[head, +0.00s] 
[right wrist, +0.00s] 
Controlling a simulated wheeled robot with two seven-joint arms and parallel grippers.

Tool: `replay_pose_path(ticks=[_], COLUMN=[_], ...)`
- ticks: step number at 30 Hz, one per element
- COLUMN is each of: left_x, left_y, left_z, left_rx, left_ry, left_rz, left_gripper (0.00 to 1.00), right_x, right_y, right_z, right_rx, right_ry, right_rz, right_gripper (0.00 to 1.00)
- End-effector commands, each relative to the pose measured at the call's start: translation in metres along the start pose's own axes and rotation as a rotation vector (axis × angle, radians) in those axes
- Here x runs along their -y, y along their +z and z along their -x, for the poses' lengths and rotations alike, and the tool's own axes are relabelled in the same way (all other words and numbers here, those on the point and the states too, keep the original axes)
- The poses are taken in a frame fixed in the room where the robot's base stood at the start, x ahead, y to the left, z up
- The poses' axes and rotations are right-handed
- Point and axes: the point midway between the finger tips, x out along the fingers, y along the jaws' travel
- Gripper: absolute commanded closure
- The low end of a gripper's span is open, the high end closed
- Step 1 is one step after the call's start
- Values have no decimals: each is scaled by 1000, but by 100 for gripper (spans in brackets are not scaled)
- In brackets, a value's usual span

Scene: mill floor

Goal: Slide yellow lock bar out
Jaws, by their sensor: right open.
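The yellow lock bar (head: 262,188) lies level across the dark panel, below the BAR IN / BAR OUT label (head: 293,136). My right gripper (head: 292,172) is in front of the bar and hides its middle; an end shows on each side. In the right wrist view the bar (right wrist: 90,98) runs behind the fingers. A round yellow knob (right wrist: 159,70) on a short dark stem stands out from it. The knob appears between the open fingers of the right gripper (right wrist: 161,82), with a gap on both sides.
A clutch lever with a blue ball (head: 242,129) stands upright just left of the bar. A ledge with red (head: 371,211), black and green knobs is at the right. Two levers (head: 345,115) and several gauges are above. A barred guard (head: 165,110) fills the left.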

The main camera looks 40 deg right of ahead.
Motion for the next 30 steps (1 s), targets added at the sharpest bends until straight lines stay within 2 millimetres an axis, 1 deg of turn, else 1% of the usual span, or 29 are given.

○ ○ ○

Your task is to quote exactly the lines beginning with the one that contains "- The poses'" and ending with the one that contains "The main camera looks 40 deg right of ahead.", with nothing left out or added.

* ANSWER BELOW:
- The poses' axes and rotations are right-handed
- Point and axes: the point midway between the finger tips, x out along the fingers, y along the jaws' travel
- Gripper: absolute commanded closure
- The low end of a gripper's span is open, the high end closed
- Step 1 is one step after the call's start
- Values have no decimals: each is scaled by 1000, but by 100 for gripper (spans in brackets are not scaled)
- In brackets, a value's usual span

Scene: mill floor

Goal: Slide yellow lock bar out
Jaws, by their sensor: right open.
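The yellow lock bar (head: 262,188) lies level across the dark panel, below the BAR IN / BAR OUT label (head: 293,136). My right gripper (head: 292,172) is in front of the bar and hides its middle; an end shows on each side. In the right wrist view the bar (right wrist: 90,98) runs behind the fingers. A round yellow knob (right wrist: 159,70) on a short dark stem stands out from it. The knob appears between the open fingers of the right gripper (right wrist: 161,82), with a gap on both sides.
A clutch lever with a blue ball (head: 242,129) stands upright just left of the bar. A ledge with red (head: 371,211), black and green knobs is at the right. Two levers (head: 345,115) and several gauges are above. A barred guard (head: 165,110) fills the left.

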The main camera looks 40 deg right of ahead.

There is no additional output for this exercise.